Keeping exported symbols minimal

Often surprising for less experienced C developers is the difference between external visibility and external linking. When a symbol is defined in a header, it is visible to source files importing it.

But even symbols defined in the library's source file (.c) are available to files importing the header, just not directly visible. Every symbol in the global scope (outside function bodies) have external linking by default!

Let's look at an example of this problem. Suppose you have two libraries, say one and two, which both define a function add() for internal use only.

Neither one.h nor two.h export any symbols:

// intentionally doesn't export anything

while the source files one.c and two.c define a function with the same name:

int add(int a, int b){
	return a+b;
}

Even though the headers don't expose the functions from each library, compiling a project using both one.h and two.h will throw an error:

/usr/bin/ld: /tmp/ccpGxtSZ.o: in function `add':  
two.c:(.text+0x0): multiple definition of `add'; /tmp/cc51n6vr.o:one.c:(.text+0x0): first defined here

The only way to avoid this conflict is by declaring these functions as static, which will restrict their linker access to the file they are defined in. Changing the function to:

static int add(int a, int b){
	return a+b;
}

will compile just fine. Always mark symbols not meant for use outside of the current file as static, and only make the non-static functions visible through header file definitions.

Attaching functions to structs

A very different approach to keeping the global namespace clean is to use opaque functions from struct member values. This works by passing a pointer of a static function as a struct member variable, so the function itself is directly tied to the struct and not cluttering the global namespace, but still available outside the library file.

For a concrete example, suppose you are writing a library geometry which exposes structs to represents points on a 2D graph (storing x and y values). These points should also be able to be moved to new locations on the graph (changing x/y values).

You could define a header geometry.h like this:

struct Point{  
	int x;  
	int y;  
	void (*move)(struct Point *self, int x, int y);  
};  
  
struct Point* Point_create(int x, int y);

Note how the move struct variable is a pointer to a function which isn't made available through the header.

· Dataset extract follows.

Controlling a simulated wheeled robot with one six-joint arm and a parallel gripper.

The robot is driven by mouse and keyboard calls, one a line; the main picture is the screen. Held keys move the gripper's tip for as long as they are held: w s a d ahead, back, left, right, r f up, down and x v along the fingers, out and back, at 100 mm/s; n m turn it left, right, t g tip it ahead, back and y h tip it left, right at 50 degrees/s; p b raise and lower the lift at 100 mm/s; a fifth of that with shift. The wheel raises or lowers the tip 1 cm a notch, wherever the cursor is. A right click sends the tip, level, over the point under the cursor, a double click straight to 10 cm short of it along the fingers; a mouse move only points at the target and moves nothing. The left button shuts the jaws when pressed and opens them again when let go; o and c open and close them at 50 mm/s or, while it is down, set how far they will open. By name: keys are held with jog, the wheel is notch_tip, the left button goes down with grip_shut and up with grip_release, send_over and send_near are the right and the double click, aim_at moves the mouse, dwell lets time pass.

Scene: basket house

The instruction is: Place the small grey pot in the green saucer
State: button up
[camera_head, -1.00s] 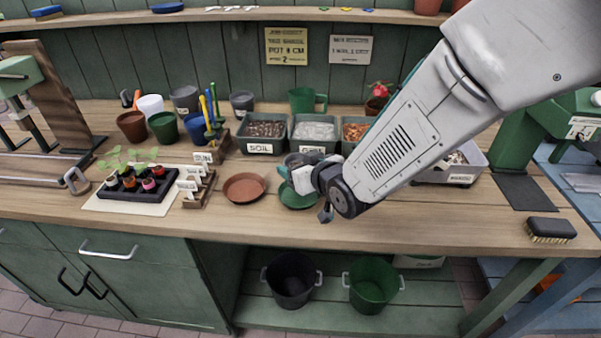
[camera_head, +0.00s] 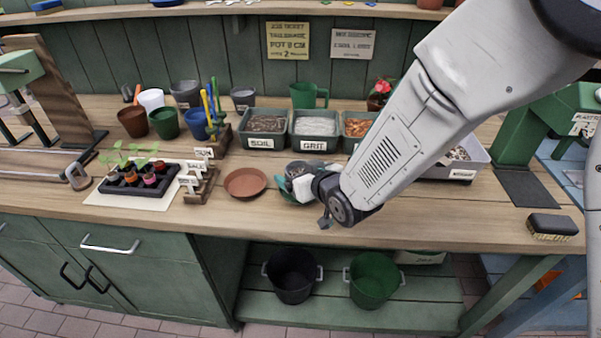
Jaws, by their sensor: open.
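A small grey pot (camera_head: 297,168) shows at my gripper (camera_head: 292,186), right of the terracotta saucer. The green saucer (camera_head: 283,198) is mostly hidden beneath the pot and my gripper; only a bit of its edge shows. The pot appears over or in the saucer, but I cannot tell whether it rests there. My gripper is open at the pot, its fingers partly hidden by the wrist. Two other grey pots, one larger (camera_head: 186,93) and one smaller (camera_head: 243,98), stand at the back of the bench.
The terracotta saucer (camera_head: 245,182) lies just left of my gripper. Bins of soil (camera_head: 263,142), grit (camera_head: 314,143) and bark-like pieces stand behind. A seedling tray (camera_head: 140,180) and white labels are to the left. A brush (camera_head: 552,226) lies at right. The front bench strip is clear.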

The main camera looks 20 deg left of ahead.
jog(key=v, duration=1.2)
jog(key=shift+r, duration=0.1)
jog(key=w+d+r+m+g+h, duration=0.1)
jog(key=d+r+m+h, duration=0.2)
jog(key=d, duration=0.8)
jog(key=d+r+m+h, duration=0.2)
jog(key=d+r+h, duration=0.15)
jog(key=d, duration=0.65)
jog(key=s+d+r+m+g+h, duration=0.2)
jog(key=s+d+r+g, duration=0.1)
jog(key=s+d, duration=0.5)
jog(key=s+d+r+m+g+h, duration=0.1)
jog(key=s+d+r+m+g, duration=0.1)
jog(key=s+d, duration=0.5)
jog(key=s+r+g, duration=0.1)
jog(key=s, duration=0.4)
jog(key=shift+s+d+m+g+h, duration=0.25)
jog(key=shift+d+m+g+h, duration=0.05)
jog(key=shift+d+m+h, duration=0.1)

This is because the implementation marks it as static:

#include "geometry.h"
#include <stdlib.h>  
  
static void Point_move(struct Point *self, int x, int y){  
	self->x = x;  
	self->y = y;  
}  
  
struct Point* Point_create(int x, int y){  
	struct Point *p = malloc(sizeof(struct Point));  
	p->x = x;  
	p->y = y;  
	p->move = Point_move;  
	return p;  
}

Now, from your main.c program, you can still access the Point_move function through the move struct variable, even though it is not otherwise visible/linked externally, and cannot be used outside of the struct:

#include "geometry.h"  
#include <stdio.h>  
  
int main(){  
	struct Point *p = Point_create(2, 3);
	printf("Point is at %d, %d\n", p->x, p->y);  
	p->move(p, 15, 16);  
	printf("Point is at %d, %d\n", p->x, p->y);  
	return 0;  
}

The program will compile and run, printing:

Point is at 2, 3  
Point is at 15, 16

While not the best choice for most libraries, especially ones with many different variants of the same function will benefit from this approach, exporting only symbols through structs instead of polluting the namespace with functions that only work with a single type anyway. Think of a geometry library providing a move function for all kinds of shapes, like rectangles, circles, squares, lines, points, ... you get the idea.

Passing static functions as struct members effectively mimics the behavior of classes from other programming languages, so the concept is easily accessible for most developers.

It should be noted that passing function pointers for every instance may cause memory overhead to store the pointer, and calling the function will have a tiny delay due to indirection (tiny, barely measurable).